- _WHAT YOU HAVE TO DO_
Using the listing below, please print exactly the lines from the one with "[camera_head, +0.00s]" through the one with "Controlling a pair". Leave out every picture.

- _DATASET EXCERPT_
☆ ☆ ☆ ☆ ☆
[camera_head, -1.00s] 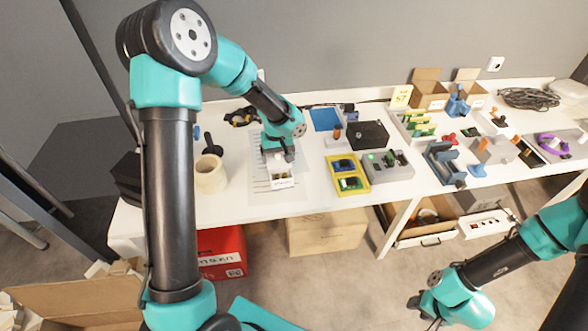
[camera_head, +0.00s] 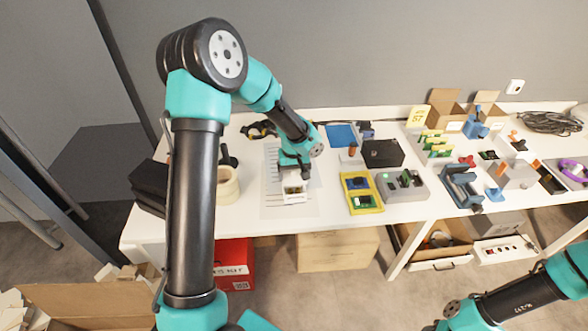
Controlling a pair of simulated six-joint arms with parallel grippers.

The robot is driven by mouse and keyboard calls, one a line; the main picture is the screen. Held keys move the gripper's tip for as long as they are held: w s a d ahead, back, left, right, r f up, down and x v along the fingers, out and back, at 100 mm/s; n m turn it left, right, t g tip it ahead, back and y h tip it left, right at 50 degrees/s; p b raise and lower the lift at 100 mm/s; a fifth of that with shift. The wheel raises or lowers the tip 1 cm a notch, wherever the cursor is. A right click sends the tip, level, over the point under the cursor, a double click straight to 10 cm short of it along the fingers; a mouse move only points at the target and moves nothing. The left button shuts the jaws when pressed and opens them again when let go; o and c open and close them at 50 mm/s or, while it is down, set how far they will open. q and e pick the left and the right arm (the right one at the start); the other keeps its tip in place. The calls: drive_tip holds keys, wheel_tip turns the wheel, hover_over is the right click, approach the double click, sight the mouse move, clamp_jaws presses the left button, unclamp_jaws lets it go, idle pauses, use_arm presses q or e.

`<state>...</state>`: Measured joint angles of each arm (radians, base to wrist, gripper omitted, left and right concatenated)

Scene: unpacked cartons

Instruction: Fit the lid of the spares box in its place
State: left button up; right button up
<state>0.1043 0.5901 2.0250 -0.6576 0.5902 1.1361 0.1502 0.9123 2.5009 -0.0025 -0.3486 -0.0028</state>
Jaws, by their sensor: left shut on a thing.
☆ ☆ ☆ ☆ ☆
- _SOLUTION TO THIS PROBLEM_
[camera_head, +0.00s] 
Controlling a pair of simulated six-joint arms with parallel grippers.

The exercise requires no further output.